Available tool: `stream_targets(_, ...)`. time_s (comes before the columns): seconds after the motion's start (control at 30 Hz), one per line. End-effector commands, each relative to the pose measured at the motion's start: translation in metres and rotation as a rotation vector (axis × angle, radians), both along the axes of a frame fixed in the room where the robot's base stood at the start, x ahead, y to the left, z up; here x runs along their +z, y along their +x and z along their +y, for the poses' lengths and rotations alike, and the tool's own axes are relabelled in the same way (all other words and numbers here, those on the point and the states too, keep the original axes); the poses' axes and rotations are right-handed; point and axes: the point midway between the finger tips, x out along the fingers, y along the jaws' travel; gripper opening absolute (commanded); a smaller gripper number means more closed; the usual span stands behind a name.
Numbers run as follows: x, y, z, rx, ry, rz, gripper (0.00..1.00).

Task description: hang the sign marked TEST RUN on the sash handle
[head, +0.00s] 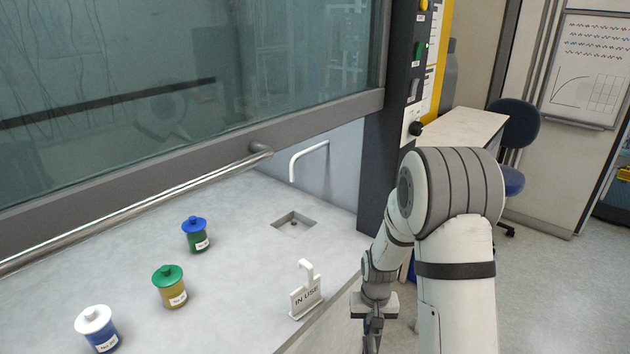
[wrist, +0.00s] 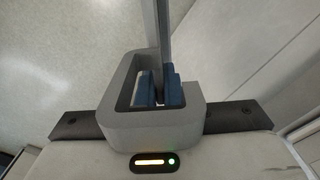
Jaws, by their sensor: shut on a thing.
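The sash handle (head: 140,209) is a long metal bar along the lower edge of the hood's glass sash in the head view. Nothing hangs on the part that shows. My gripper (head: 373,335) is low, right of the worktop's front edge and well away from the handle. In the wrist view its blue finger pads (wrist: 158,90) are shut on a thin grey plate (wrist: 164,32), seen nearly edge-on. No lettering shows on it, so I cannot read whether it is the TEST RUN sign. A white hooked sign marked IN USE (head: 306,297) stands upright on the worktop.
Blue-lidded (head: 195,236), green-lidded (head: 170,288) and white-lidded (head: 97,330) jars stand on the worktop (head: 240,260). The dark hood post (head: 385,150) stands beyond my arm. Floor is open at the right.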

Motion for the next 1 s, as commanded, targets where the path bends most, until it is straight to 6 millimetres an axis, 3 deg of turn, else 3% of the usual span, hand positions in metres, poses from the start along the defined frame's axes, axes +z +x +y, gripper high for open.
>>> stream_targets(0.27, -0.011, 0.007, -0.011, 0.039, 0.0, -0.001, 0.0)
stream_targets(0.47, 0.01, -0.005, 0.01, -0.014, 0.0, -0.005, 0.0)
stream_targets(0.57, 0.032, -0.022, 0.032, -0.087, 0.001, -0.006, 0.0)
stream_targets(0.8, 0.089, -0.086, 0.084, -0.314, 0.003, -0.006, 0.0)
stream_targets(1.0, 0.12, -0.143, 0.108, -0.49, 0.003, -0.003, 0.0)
==========
# [Requirements]
Reproduce the full material exactly, excluding the pictures.

# [Result for this exercise]
Available tool: `stream_targets(_, ...)`. time_s (comes before the columns): seconds after the motion's start (control at 30 Hz), one per line. End-effector commands, each relative to the pose measured at the motion's start: translation in metres and rotation as a rotation vector (axis × angle, radians), both along the axes of a frame fixed in the room where the robot's base stood at the start, x ahead, y to the left, z up; here x runs along their +z, y along their +x and z along their +y, for the poses' lengths and rotations alike, and the tool's own axes are relabelled in the same way (all other words and numbers here, those on the point and the states too, keep the original axes); the poses' axes and rotations are right-handed; point and axes: the point midway between the finger tips, x out along the fingers, y along the jaws' travel; gripper opening absolute (commanded); a smaller gripper number means more closed; the usual span stands behind a name.
Numbers run as follows: x, y, z, rx, ry, rz, gripper (0.00..1.00).

Task description: hang the sign marked TEST RUN on the sash handle
[head, +0.00s] 
[wrist, +0.00s] 
Jaws, by their sensor: shut on a thing.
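The sash handle (head: 140,209) is a long metal bar along the lower edge of the hood's glass sash in the head view. Nothing hangs on the part that shows. My gripper (head: 373,335) is low, right of the worktop's front edge and well away from the handle. In the wrist view its blue finger pads (wrist: 158,90) are shut on a thin grey plate (wrist: 164,32), seen nearly edge-on. No lettering shows on it, so I cannot read whether it is the TEST RUN sign. A white hooked sign marked IN USE (head: 306,297) stands upright on the worktop.
Blue-lidded (head: 195,236), green-lidded (head: 170,288) and white-lidded (head: 97,330) jars stand on the worktop (head: 240,260). The dark hood post (head: 385,150) stands beyond my arm. Floor is open at the right.

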Motion for the next 1 s, as commanded, targets where the path bends most, until it is straight to 6 millimetres an axis, 3 deg of turn, else 3% of the usual span, hand positions in metres, poses from the start along the defined frame's axes, axes +z +x +y, gripper high for open.
>>> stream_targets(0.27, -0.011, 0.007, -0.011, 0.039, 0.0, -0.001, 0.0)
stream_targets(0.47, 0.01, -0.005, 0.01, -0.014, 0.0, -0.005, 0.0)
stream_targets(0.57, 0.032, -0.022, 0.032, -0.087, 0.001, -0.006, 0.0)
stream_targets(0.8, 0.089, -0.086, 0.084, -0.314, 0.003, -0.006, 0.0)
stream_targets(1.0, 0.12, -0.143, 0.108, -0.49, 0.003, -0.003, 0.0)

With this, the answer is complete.